We grew up believing in Cinderella,
yet some of us feel our palace turned out to be a duplex,
our prince turned out to be a frog, and the wicked stepmother
turned out to be our mother-in-law.
—Beth Moore, Breaking Free
HAPPY THANKSGIVING WEEK!! Right off the proverbial bat, I want to make it perfectly clear that I have one of the best mothers-in-law on the planet, so today’s quote is no reflection on her, trust me. I actually just liked the quote when I read it again on my second pass through Beth Moore’s amazing workbook, Breaking Free, and thought it would make a good jot. Why? Well, because it reminds me how our own expectations in life can booby-trap our happiness … and our gratitude!
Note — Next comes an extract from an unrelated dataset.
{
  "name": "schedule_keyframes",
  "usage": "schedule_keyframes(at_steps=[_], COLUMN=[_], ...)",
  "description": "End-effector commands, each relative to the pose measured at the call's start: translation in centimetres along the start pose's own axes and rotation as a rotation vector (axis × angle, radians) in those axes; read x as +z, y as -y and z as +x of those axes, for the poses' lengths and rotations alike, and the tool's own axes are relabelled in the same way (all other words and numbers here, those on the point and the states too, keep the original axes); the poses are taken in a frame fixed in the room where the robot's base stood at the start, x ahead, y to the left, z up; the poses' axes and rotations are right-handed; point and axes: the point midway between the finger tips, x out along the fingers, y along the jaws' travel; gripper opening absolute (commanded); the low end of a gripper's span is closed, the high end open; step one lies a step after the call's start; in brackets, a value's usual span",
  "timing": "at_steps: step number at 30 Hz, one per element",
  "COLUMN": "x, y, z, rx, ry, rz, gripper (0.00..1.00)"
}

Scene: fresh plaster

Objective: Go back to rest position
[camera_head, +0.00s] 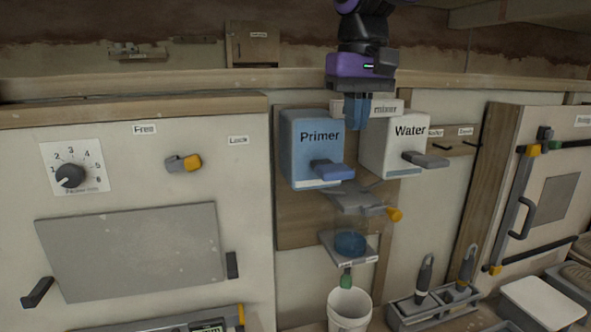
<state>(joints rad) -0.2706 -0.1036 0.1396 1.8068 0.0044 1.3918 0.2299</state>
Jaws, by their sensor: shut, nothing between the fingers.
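My gripper (357,106) hangs at the top middle of the head view, under the purple wrist of my arm. Its blue fingers point down and are shut with nothing between them. They are in front of the mixer station, in the gap between the blue Primer box (318,148) and the white Water box (394,146). The fingertips partly cover the board behind and the left end of the mixer label (385,107). I cannot tell whether they touch anything there.
Below the boxes is a clear vessel with blue liquid (350,243), above a white bucket (349,308). A panel with a dial (70,176) is at left. A holder with tools (433,303), a white-lidded container (543,301) and a cabinet door handle (525,217) are at right.

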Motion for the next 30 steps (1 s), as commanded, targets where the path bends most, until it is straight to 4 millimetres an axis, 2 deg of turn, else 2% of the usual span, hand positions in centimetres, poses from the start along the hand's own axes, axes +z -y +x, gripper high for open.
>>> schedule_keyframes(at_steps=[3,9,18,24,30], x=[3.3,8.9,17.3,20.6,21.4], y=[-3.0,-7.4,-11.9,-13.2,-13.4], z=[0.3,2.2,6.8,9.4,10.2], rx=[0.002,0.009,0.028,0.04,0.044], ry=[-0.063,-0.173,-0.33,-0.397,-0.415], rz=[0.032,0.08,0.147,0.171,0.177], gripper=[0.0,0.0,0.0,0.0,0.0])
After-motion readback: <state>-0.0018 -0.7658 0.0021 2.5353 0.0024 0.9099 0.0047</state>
Thanksgiving. Such a simple word and yet within lies a wealth of joy to be had for those who heed its message. Last week I introduced you to my dear friend and spiritual mentor, Joy Bollinger, who taught me a very basic truth way back when I was new Christian at the age of 23, a lesson I have applied in my life since then and reaped boundless blessings as a result. It was the vital lesson of Psalm 100:3-6 — “Enter His gates with thanksgiving and His courts with praise; give thanks to Him and praise His name. For the LORD is good and His love endures forever; His faithfulness continues through all generations.”
What does that mean? Well, for me, it says that “thanksgiving” invites us into the throne room of God and “praise” ushers us into the courts of the King of Kings—keys, if you will, that unlock the doors to God’s bountiful blessings. Back then, I didn’t fully understand it at the time, but being a black-and-white bottom liner, I simply applied that Scripture diligently to everything that happened in my life, good or bad. And OH. MY. GOODNESS!! I learned very quickly that when we thank and praise God in the face of negative situations, not only do we stomp on the devil’s toes by giving glory to God rather than getting angry at Him like the devil WANTS us to, BUT … I believe we activate that insurance policy each of has if we belong to God: And we know that in all things God works for the good of those who love him and have been called according to his purpose. Romans 8:28.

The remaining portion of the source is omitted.